Owner of Snapchat is plagued by declining sales

Date:22 July 2022 Author: Juandre

Shares of the company that owns the social media platform Snapchat have fallen precipitously after it missed sales projections and issued a warning about “extremely tough” circumstances.

According to the company, marketers reduced their spending due to supply chain problems and in New York after-hours trading, Snap shares fell by more than 25%. The Santa Monica, California-based corporation announced that in order to expand more quickly, it will considerably slow hiring, make investments in its advertising business, and discover new revenue sources to combat its waning revenue growth whilst Evan Spiegel, the CEO and Bobby Murphy, the head of technology, all agreed to new employment contracts that will keep them in their positions until at least January 2027.
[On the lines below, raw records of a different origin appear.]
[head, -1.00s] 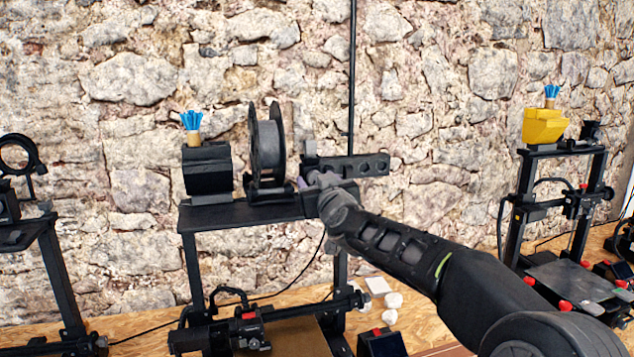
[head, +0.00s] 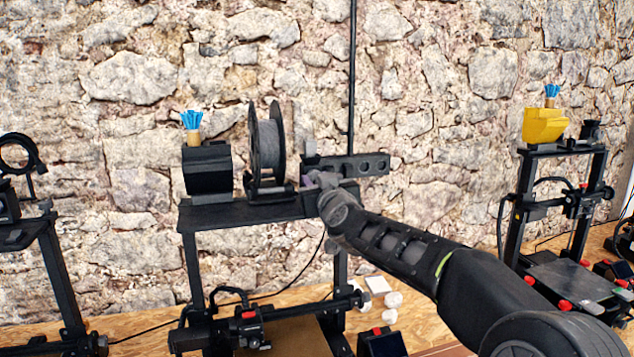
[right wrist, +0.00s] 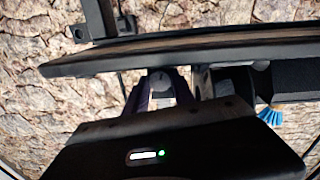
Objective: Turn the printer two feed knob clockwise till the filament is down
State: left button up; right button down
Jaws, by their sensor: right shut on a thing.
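The middle printer (head: 240,212) is a black frame with a dark filament spool (head: 268,143) on its top bar. My right gripper (head: 313,181) is at the right end of that top bar, in front of a black bracket with round holes (head: 372,165). In the right wrist view my right gripper (right wrist: 160,97) is shut on a small grey feed knob (right wrist: 160,86), with a dark finger on each side. In the head view the knob is hidden by the gripper. The filament's height cannot be made out. My left gripper is not in view.
A black box with a blue-bristled brush (head: 192,121) stands left of the spool. Another printer with a yellow box (head: 544,125) is at right, and part of one is at left (head: 45,240). Small white pieces (head: 392,299) lie on the wooden bench. A stone wall is behind.

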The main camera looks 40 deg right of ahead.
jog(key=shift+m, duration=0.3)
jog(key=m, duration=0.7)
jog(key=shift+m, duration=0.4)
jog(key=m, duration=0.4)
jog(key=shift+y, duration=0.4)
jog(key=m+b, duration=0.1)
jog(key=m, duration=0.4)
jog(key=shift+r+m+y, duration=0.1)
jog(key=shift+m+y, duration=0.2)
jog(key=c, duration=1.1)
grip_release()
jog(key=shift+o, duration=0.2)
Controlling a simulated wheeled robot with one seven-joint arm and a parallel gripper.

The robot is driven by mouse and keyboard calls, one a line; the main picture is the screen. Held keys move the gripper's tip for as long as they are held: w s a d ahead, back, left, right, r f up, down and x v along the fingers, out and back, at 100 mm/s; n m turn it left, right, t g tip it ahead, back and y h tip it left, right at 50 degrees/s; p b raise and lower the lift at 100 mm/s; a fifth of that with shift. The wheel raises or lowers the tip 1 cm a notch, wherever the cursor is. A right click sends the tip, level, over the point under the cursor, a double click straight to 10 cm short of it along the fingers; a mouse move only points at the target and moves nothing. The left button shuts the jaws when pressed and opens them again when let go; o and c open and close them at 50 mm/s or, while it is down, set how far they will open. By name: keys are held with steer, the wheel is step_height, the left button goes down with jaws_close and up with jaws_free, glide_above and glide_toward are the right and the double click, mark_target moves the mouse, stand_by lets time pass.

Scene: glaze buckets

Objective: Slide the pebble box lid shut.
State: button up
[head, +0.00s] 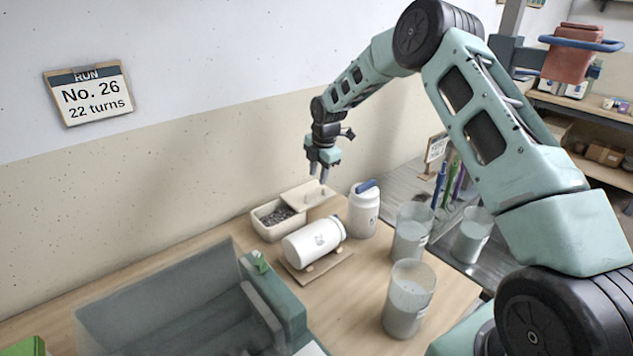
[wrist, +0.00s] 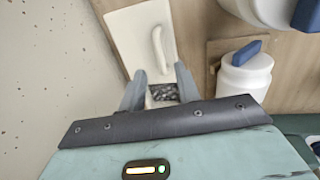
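The pebble box (head: 268,232) is a pale rectangular box on the table near the wall. Grey pebbles show in its open left part. Its cream lid (head: 299,190) sits off to the right, leaving part of the box uncovered. In the wrist view, the lid (wrist: 130,38) carries a raised bar handle (wrist: 158,48), and pebbles (wrist: 163,92) show between my fingers. My gripper (head: 321,178) points down above the lid's right side. Its two fingers stand apart in the wrist view (wrist: 160,74), with nothing held between them. Whether the tips touch the lid is unclear.
A white jar with a blue cap (head: 364,210) stands close right of the box. Another white jar (head: 312,243) lies on a wooden cradle in front. Several glass beakers (head: 408,300) stand to the right. A large grey-green basin (head: 150,310) fills the front left.

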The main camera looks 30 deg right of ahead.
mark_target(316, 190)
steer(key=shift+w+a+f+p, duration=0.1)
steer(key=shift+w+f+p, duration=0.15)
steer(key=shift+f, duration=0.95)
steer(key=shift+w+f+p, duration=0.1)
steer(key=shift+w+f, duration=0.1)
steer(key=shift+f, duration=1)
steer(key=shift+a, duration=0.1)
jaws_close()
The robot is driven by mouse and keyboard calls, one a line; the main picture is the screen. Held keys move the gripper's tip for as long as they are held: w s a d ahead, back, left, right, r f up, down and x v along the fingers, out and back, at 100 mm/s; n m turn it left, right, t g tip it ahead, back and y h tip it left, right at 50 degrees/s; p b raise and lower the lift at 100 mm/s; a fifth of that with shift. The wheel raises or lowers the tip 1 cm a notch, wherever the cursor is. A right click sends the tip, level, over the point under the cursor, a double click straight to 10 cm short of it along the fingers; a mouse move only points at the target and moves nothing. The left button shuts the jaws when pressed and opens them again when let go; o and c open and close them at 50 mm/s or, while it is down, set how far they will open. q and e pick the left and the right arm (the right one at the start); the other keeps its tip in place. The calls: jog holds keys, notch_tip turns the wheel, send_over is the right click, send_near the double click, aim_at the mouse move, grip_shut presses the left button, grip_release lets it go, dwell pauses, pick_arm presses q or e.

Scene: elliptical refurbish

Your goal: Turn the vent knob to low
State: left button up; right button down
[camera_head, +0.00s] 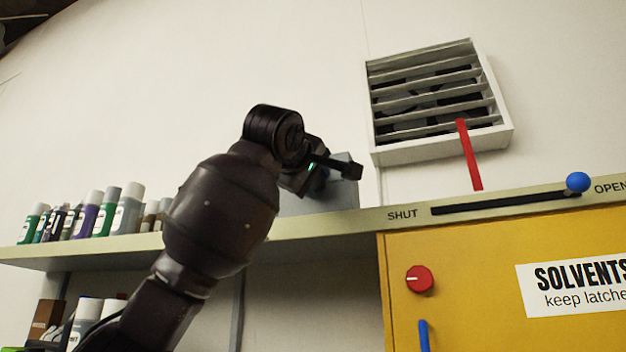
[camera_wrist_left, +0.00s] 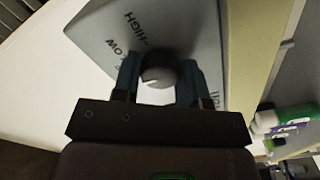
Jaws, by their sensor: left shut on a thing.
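The vent knob (camera_wrist_left: 158,72) is a dark round knob with a white mark, on a grey panel (camera_wrist_left: 185,25) that fills the upper middle of the left wrist view. The panel has printed words, HIGH and LOW, to the upper left of the knob, and a partly hidden word to the right. The white mark shows on the knob's lower-left side; I cannot tell which setting it points at. My left gripper (camera_wrist_left: 158,80) is shut on the knob, one finger on each side. In the head view, my left gripper (camera_head: 335,172) is in front of the grey box (camera_head: 343,198), and hides the knob.
The box stands on a shelf (camera_head: 320,224) with several bottles (camera_head: 103,211) at its left. Right are a louvred vent (camera_head: 433,100) with a red strip (camera_head: 468,155), a SHUT–OPEN slider with a blue ball (camera_head: 578,182), and a yellow cabinet (camera_head: 470,290) with a red knob (camera_head: 419,279).

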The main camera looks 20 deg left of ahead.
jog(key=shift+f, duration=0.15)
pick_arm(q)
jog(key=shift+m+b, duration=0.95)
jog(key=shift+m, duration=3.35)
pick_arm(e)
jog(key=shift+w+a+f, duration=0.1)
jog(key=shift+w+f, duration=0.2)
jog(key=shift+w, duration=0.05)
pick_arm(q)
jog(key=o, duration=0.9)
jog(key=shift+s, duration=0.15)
Slowing demand for its online ad platform was cited by Snap as the reason for its underwhelming results. A difficult economy, Apple’s 2021 iOS release, and more competition from businesses like TikTok have all caused advertisers to cut back on their investment.

Snap stated in its investor letter that it is withholding third-quarter forecasts because “forward-looking visibility remains exceedingly tough.” According to the business, income for the time period to date is “roughly flat” from the same period last year. According to Refinitiv, analysts predicted a third-quarter sales growth of 18%.

Wondering what the actual numbers are? Here is how the business fared, according to cnbc.com.

Earnings per share: According to a Refinitiv survey of analysts, there was an actual loss of 2 cents as opposed to the anticipated loss of 1 cent.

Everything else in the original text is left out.